━━━━━ Data excerpt ━━━━━

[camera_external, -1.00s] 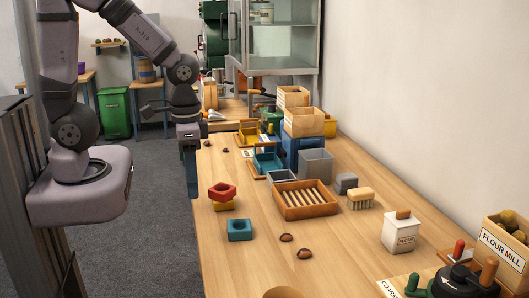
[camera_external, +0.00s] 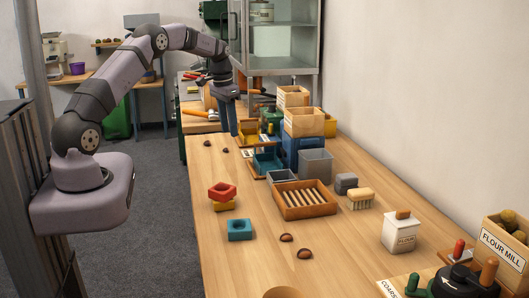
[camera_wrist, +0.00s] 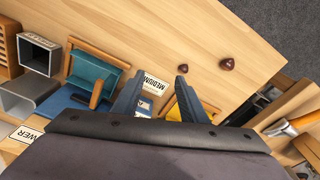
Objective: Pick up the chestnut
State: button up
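Two brown chestnuts lie apart at the far left of the wooden table, the left one (camera_external: 206,142) near the table's edge and the other (camera_external: 225,150) a little nearer. Two more, one chestnut (camera_external: 286,237) and another (camera_external: 304,253), lie near the table's front middle. My gripper (camera_external: 229,134) points down above the far end of the table, behind the far chestnuts. In the wrist view my gripper (camera_wrist: 162,70) is open, its dark fingers apart with nothing held between them. One chestnut (camera_wrist: 226,63) lies beyond and right of the fingertips there.
Blue and yellow labelled trays, grey bins and wooden boxes (camera_external: 304,122) stand right of my gripper. A slatted wooden tray (camera_external: 333,207), stacked red and yellow blocks (camera_external: 222,191) and a blue block (camera_external: 240,230) are nearer. The left table strip around the far chestnuts is clear.

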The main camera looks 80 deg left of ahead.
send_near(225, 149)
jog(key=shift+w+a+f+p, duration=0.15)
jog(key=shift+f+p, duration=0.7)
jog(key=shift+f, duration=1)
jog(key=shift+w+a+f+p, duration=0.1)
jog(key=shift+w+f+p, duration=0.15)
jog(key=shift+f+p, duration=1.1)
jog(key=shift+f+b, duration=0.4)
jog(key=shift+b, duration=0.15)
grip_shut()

━━━━━

• [What the exercise asks] Repeat, word for word and with no pictures, only the lines running from the beginning of the data to the line that contains "Objective: Pick up the chestnut".

• [The response]
[camera_external, -1.00s] 
[camera_external, +0.00s] 
[camera_wrist, +0.00s] 
Objective: Pick up the chestnut

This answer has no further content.